El gobierno de este emperador sentó las bases del futuro de Europa en varios ámbitos: En el económico, su moneda, la libra carolingia (unidad tanto monetaria como de peso, pues se trataba de una libra de plata), es el antecedente del actual euro, aceptado en todo el territorio imperial que abarcaba casi toda la Europa continental, hasta los límites del Imperio Otomano.

Estableció también el principio de la moderna administración pública, implantando normas para el registro de ingresos y egresos del gobierno. Controló los precios de algunas mercancías y gravó el de otras, además de prohibir la usura.

Este gobernante fue un gran promotor de la cultura y las artes, pues era un fanático del aprendizaje.

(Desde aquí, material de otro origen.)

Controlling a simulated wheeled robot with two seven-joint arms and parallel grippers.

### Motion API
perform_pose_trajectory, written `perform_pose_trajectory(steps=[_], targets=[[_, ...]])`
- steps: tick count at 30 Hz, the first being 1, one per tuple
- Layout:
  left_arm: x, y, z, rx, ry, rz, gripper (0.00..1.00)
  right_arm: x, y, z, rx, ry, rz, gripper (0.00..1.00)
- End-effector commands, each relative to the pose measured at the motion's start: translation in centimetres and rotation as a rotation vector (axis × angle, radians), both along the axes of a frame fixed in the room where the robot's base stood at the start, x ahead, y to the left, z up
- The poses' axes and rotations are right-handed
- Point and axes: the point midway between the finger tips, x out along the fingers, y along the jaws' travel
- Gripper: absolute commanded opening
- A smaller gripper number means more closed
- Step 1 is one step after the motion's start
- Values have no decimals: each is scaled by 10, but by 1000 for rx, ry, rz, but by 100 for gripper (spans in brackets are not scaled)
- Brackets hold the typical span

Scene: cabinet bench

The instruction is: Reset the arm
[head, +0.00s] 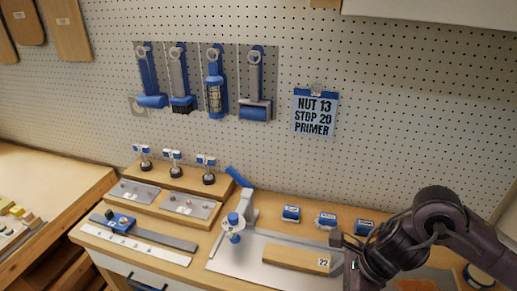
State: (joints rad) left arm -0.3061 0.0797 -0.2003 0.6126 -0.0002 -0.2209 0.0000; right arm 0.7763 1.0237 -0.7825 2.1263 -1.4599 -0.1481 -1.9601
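My right arm comes in from the right, dark and bent. Its lower end, with my right gripper (350,262), is over the right part of the bench, close to the right end of a wooden block (290,257) marked 22. Its fingers cannot be made out clearly, and I cannot tell whether it touches the block. A fixture with a raised, tilted blue lever (239,177) and a blue knob (233,220) stands at the left end of a pale metal plate (225,255), apart from my right gripper. My left gripper is not in view.
Several blue-labelled small blocks (291,213) line the back of the bench. A stop rail (136,243) and a stepped wooden rack (165,200) with stamps are at left. Blue-handled tools (215,85) and a sign (315,112) reading NUT 13, STOP 20, PRIMER hang on the pegboard.

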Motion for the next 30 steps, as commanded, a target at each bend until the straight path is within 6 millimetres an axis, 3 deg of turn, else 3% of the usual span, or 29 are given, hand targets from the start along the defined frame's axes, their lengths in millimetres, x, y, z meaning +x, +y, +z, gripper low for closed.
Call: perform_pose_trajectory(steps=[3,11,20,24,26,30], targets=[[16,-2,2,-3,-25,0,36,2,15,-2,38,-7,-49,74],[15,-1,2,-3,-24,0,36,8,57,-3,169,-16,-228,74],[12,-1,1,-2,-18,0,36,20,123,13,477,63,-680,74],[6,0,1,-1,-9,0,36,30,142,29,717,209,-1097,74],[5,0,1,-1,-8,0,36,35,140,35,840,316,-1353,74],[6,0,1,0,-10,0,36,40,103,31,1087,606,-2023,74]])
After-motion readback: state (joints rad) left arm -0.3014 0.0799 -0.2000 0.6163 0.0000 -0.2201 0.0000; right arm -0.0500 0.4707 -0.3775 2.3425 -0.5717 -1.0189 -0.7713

Estudió gramática, retórica, dicción, astronomía y aritmética. Ordenó que todos sus descendientes recibieran una educación refinada. Durante su reinado, se multiplicaron las escuelas monásticas, donde alumnos y maestros copiaron infinidad de manuscritos. Se dieron becas para estudiar artes liberales. A su tiempo se le denomina “renacimiento carolingio”.

Pero no hay personaje sin paradojas y rarezas y Carlomagno, protector del papado, no es la excepción: nunca permitió a ninguna de sus hijas contraer matrimonio. Sin embargo, les permitía tener relaciones extramatrimoniales dentro de la corte, y reconocía y amaba a sus nietos, frutos de estas uniones. Quizá evitaba así empoderar a extraños convirtiéndolos en yernos oficiales o, tal vez, sólo deseaba tener a sus hijas y nietos bajo su techo y autoridad.